Une fois arrivé à Kirkouk, il retrouve des amis de son père qui l’aident à se rendre jusqu’à Bagdad. Il est ensuite hébergé pendant plus d’un mois chez des amis à Nadjaf, au sud de Bagdad. Des membres de Daech se rendent à deux reprises dans cet appartement pour le retrouver. À chaque fois, il réussit à échapper à leurs contrôles en se cachant. Ses amis l’aident à fuir, seul, vers la Turquie.
« Pour moi, l’Irak est une page brûlée.
C’est fini, il n’est plus possible d’y retourner… »
S’ensuit alors un long périple.
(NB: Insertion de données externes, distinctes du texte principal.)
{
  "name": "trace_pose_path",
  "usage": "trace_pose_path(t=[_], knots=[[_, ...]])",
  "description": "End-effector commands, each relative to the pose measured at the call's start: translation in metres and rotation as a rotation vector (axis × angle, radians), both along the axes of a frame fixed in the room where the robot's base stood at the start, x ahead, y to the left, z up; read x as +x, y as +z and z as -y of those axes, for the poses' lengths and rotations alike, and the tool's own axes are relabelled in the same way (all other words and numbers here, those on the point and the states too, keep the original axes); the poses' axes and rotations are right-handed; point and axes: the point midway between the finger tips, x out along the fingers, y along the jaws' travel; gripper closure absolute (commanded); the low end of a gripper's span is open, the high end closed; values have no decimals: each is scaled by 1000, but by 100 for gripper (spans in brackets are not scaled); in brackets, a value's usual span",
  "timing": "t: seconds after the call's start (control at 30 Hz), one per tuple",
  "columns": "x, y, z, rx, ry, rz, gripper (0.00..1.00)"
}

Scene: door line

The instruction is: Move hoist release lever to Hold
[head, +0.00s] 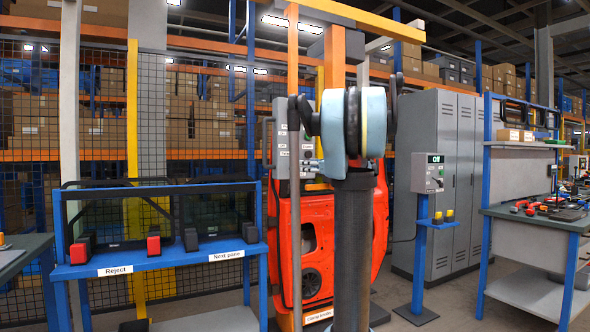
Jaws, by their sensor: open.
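A tall grey control box (283,150) with small white labels stands left of my arm, in front of the orange hoist frame. I cannot make out a hoist release lever with certainty; my arm covers the right side of this area. A red car door (300,250) hangs below, partly hidden by my arm. My arm rises in the middle of the head view. I cannot pick out my gripper or its fingertips.
An "Off" switch box (432,172) stands on a blue post at right. Grey cabinets (440,150) and a tool bench (540,215) are beyond. Wire mesh fencing closes the back left.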

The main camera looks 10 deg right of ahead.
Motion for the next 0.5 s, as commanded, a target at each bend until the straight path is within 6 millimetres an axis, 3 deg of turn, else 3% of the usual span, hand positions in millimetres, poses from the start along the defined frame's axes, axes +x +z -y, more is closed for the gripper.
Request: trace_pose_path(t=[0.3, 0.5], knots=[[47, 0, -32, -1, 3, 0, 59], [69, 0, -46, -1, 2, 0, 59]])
Après avoir traversé plus d’une dizaine de pays, être passé par la Serbie, la Hongrie, le Danemark, il arrive en Finlande en 2015 où il demande l’asile. Il y restera trois ans. Trois longues années, sans pouvoir vraiment envisager une nouvelle vie. Car après de long mois d‘attente, sa demande d’asile est rejetée. Son parcours continue et il décide donc de quitter la Finlande pour tenter sa chance en France.
Il passe par la Suède, le Danemark puis l’Allemagne avant d’arriver, enfin, en France en janvier 2018. À son arrivée, il est pris en charge par la Croix Rouge qui l’accompagne dans ses démarches administratives.
« Il faut que les autorités compétentes qui s’occupent des personnes immigrées prennent plus en compte la situation des pays en guerre, comme en Irak, au Yémen ou en Syrie. Ces pays sont détruits, les guerres continuent et les personnes qui fuient ces pays devraient être mieux accueillies ».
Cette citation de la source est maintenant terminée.